------ DATA SEGMENT ------

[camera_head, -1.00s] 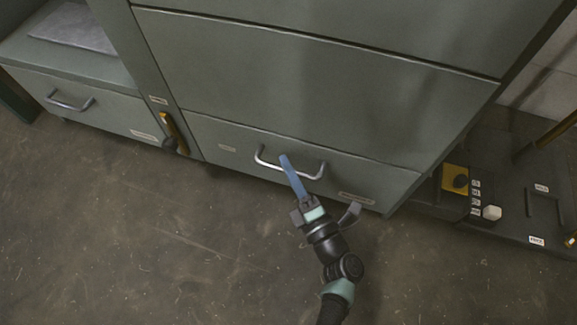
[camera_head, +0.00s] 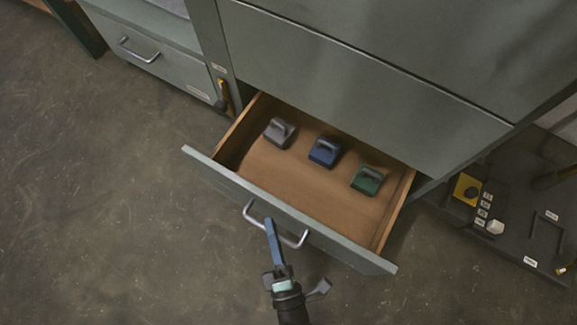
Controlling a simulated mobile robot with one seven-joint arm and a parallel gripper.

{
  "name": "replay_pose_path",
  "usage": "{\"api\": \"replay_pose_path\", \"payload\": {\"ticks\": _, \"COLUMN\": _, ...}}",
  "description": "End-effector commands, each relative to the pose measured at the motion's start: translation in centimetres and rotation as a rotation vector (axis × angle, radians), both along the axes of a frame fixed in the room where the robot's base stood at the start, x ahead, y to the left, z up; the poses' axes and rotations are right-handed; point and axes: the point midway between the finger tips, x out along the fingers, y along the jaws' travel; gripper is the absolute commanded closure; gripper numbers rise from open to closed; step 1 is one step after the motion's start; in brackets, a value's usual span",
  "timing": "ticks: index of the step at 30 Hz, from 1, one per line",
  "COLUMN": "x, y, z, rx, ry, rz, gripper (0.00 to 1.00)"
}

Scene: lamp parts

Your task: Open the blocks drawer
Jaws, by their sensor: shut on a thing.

------

» **TASK TO COMPLETE**: Return all lines of the material above in which the word "robot" occurs.

» **ANSWER TO THE EXERCISE**:
Controlling a simulated mobile robot with one seven-joint arm and a parallel gripper.
  "description": "End-effector commands, each relative to the pose measured at the motion's start: translation in centimetres and rotation as a rotation vector (axis × angle, radians), both along the axes of a frame fixed in the room where the robot's base stood at the start, x ahead, y to the left, z up; the poses' axes and rotations are right-handed; point and axes: the point midway between the finger tips, x out along the fingers, y along the jaws' travel; gripper is the absolute commanded closure; gripper numbers rise from open to closed; step 1 is one step after the motion's start; in brackets, a value's usual span",

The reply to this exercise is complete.